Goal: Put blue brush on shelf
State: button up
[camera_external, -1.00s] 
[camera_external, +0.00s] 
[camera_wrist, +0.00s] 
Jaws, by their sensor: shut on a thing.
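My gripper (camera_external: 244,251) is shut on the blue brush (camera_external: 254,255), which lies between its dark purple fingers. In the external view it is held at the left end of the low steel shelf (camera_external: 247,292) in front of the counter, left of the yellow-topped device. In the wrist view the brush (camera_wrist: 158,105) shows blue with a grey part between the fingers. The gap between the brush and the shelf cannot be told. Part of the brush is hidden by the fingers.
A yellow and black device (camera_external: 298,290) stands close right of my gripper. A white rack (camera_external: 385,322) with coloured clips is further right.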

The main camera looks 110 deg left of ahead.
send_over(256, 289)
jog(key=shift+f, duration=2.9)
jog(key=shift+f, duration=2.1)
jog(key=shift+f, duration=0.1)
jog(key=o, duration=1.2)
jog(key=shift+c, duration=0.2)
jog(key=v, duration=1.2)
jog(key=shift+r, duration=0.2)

_Exercise objective_: Go back to the data above and please quote exactly, and only, the lines from the line with "State: button up" through its last line.

_Written solution_:
State: button up
[camera_external, -1.00s] 
[camera_external, +0.00s] 
[camera_wrist, +0.00s] 
Jaws, by their sensor: shut on a thing.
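My gripper (camera_external: 244,251) is shut on the blue brush (camera_external: 254,255), which lies between its dark purple fingers. In the external view it is held at the left end of the low steel shelf (camera_external: 247,292) in front of the counter, left of the yellow-topped device. In the wrist view the brush (camera_wrist: 158,105) shows blue with a grey part between the fingers. The gap between the brush and the shelf cannot be told. Part of the brush is hidden by the fingers.
A yellow and black device (camera_external: 298,290) stands close right of my gripper. A white rack (camera_external: 385,322) with coloured clips is further right.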

The main camera looks 110 deg left of ahead.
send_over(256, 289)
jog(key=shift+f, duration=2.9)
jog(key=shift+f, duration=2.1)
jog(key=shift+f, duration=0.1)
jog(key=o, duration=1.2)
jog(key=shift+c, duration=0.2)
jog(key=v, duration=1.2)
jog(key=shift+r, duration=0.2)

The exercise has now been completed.